GENERAL DEVELOPMENT CO., L.P., PLAINTIFF AND APPELLANT,
v.
CITY OF SANTA MARIA, DEFENDANT AND RESPONDENT.



James F. Rigali, Judge Superior Court County of Santa Barbara (Super. Ct. No. 1320579)

The opinion of the court was delivered by: Yegan, J.

CERTIFIED FOR PUBLICATION

(Santa Barbara County)

We hold that an action challenging a legislative body's decision to deny a zone change is subject to a 90-day limitation period set forth in Government Code section 65009, subdivision (c)(1)(B).*fn1 Section 65009 subdivision (c)(1) provides that "no action or proceeding shall be maintained . . . by any person unless the action or proceeding is commenced and service is made on the legislative body within 90 days after the legislative body's decision: . . . [¶] . . . . [¶] (B) To attack, review, set aside, void, or annul the decision of a legislative body to adopt or amend a zoning ordinance."
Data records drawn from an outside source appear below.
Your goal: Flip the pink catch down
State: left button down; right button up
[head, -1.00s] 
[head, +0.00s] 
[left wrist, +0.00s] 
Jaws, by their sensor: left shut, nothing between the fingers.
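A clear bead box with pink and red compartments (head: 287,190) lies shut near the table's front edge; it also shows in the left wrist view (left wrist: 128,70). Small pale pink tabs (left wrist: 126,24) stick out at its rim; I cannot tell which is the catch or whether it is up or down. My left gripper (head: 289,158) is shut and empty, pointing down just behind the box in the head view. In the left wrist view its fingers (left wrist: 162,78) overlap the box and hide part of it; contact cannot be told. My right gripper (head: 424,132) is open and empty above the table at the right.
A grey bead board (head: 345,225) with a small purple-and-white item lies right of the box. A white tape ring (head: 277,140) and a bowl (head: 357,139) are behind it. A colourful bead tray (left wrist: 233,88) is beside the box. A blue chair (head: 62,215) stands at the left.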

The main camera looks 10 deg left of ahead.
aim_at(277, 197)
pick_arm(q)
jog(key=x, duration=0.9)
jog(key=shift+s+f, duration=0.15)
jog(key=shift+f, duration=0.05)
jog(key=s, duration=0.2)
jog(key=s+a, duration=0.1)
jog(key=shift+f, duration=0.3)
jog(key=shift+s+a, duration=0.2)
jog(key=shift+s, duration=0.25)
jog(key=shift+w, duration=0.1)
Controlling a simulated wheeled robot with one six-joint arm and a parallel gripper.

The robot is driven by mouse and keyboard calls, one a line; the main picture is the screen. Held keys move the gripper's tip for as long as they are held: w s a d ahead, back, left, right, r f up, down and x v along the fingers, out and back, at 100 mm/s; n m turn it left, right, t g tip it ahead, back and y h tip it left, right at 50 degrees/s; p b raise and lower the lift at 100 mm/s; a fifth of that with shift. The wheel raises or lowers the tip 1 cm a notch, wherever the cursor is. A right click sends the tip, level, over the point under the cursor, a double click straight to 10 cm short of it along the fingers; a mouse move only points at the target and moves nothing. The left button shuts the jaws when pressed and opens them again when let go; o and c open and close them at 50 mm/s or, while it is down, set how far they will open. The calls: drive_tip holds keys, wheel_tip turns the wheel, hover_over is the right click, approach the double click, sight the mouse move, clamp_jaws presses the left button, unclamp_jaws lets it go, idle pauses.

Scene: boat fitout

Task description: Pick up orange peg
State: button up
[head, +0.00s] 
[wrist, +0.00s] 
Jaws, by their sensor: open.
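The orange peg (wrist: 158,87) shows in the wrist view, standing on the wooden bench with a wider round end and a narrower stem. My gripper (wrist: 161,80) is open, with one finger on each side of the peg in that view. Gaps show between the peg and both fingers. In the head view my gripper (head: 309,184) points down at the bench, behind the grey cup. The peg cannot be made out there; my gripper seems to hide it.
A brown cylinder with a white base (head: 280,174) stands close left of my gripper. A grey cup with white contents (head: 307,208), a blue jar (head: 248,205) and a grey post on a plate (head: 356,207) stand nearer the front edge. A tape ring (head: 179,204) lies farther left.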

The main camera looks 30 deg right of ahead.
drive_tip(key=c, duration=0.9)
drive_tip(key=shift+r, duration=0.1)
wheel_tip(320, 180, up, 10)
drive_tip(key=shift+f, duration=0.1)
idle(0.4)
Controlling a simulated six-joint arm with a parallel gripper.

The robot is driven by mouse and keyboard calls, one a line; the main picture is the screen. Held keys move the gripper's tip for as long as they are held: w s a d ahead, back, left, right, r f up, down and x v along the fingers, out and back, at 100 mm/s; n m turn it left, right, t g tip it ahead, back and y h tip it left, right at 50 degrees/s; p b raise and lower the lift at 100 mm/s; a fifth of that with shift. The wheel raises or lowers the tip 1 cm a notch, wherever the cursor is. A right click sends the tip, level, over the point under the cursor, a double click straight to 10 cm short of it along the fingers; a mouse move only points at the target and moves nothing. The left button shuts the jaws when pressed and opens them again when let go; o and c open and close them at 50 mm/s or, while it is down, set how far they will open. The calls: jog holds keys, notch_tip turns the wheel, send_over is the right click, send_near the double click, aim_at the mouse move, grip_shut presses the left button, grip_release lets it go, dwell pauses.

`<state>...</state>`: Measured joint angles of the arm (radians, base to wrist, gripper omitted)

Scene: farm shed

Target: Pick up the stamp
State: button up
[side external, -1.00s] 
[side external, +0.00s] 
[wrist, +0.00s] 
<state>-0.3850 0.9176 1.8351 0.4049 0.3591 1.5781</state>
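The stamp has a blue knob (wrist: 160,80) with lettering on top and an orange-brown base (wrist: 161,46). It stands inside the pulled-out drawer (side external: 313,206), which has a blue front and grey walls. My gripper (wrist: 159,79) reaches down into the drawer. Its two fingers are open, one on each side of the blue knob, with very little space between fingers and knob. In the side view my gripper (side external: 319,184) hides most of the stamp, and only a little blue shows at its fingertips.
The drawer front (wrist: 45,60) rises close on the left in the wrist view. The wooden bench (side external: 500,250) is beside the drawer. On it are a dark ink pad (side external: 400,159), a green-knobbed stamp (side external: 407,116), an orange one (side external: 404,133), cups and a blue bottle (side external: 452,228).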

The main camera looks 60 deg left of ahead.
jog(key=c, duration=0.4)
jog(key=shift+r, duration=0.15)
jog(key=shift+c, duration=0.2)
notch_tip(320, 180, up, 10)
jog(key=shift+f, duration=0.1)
General Development Co., L.P. (Developer) appeals from a judgment of dismissal entered in favor of the City of Santa Maria (City) after the trial court ruled that GDC's petition for writ of mandate was time barred by section 65009, subdivision (c)(1)(B). We affirm.

Facts and Procedural History

In June 2009, Developer applied for a zone change for 4.68 acres of vacant land located at 1000 East Betteravia Road, Santa Maria. In January 2010, the City Planning Commission recommended that the City Council approve the zone change. But on February 16, 2010, after a duly noticed public hearing, the City Council, the appropriate legislative body, denied the application for a zone change.

Developer challenged the decision by writ petition and served the petition by notice and acknowledgement on May 24, 2010, 97 days after the decision. (Code Civ. Proc., § 415.30, subd. (c).)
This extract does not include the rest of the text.